**What the exercise asks**. Below is some material; transcribe all of it exactly.

**Available data**.

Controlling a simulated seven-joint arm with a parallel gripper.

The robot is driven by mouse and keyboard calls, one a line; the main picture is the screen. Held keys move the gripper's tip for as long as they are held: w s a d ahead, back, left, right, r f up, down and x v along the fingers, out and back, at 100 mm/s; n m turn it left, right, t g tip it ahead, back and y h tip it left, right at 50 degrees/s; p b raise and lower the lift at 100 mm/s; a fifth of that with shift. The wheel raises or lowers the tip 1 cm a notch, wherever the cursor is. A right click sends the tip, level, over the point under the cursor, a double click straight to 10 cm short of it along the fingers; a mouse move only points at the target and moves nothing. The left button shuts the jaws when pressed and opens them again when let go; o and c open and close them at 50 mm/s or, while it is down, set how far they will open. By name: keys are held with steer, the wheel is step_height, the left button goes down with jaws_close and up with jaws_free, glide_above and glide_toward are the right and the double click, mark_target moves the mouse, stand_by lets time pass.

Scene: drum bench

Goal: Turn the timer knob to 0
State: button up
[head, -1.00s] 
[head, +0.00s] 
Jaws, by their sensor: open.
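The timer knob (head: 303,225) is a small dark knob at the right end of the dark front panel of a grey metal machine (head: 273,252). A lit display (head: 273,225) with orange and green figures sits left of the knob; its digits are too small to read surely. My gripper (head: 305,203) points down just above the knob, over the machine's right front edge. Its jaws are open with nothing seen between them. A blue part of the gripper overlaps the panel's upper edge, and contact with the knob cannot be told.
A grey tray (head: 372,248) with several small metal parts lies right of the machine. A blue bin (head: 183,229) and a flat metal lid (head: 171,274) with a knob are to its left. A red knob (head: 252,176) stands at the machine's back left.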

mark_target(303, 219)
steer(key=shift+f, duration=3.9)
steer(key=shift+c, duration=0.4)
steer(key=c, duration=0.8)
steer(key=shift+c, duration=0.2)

**Correct response**.
Controlling a simulated seven-joint arm with a parallel gripper.

The robot is driven by mouse and keyboard calls, one a line; the main picture is the screen. Held keys move the gripper's tip for as long as they are held: w s a d ahead, back, left, right, r f up, down and x v along the fingers, out and back, at 100 mm/s; n m turn it left, right, t g tip it ahead, back and y h tip it left, right at 50 degrees/s; p b raise and lower the lift at 100 mm/s; a fifth of that with shift. The wheel raises or lowers the tip 1 cm a notch, wherever the cursor is. A right click sends the tip, level, over the point under the cursor, a double click straight to 10 cm short of it along the fingers; a mouse move only points at the target and moves nothing. The left button shuts the jaws when pressed and opens them again when let go; o and c open and close them at 50 mm/s or, while it is down, set how far they will open. By name: keys are held with steer, the wheel is step_height, the left button goes down with jaws_close and up with jaws_free, glide_above and glide_toward are the right and the double click, mark_target moves the mouse, stand_by lets time pass.

Scene: drum bench

Goal: Turn the timer knob to 0
State: button up
[head, -1.00s] 
[head, +0.00s] 
Jaws, by their sensor: open.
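The timer knob (head: 303,225) is a small dark knob at the right end of the dark front panel of a grey metal machine (head: 273,252). A lit display (head: 273,225) with orange and green figures sits left of the knob; its digits are too small to read surely. My gripper (head: 305,203) points down just above the knob, over the machine's right front edge. Its jaws are open with nothing seen between them. A blue part of the gripper overlaps the panel's upper edge, and contact with the knob cannot be told.
A grey tray (head: 372,248) with several small metal parts lies right of the machine. A blue bin (head: 183,229) and a flat metal lid (head: 171,274) with a knob are to its left. A red knob (head: 252,176) stands at the machine's back left.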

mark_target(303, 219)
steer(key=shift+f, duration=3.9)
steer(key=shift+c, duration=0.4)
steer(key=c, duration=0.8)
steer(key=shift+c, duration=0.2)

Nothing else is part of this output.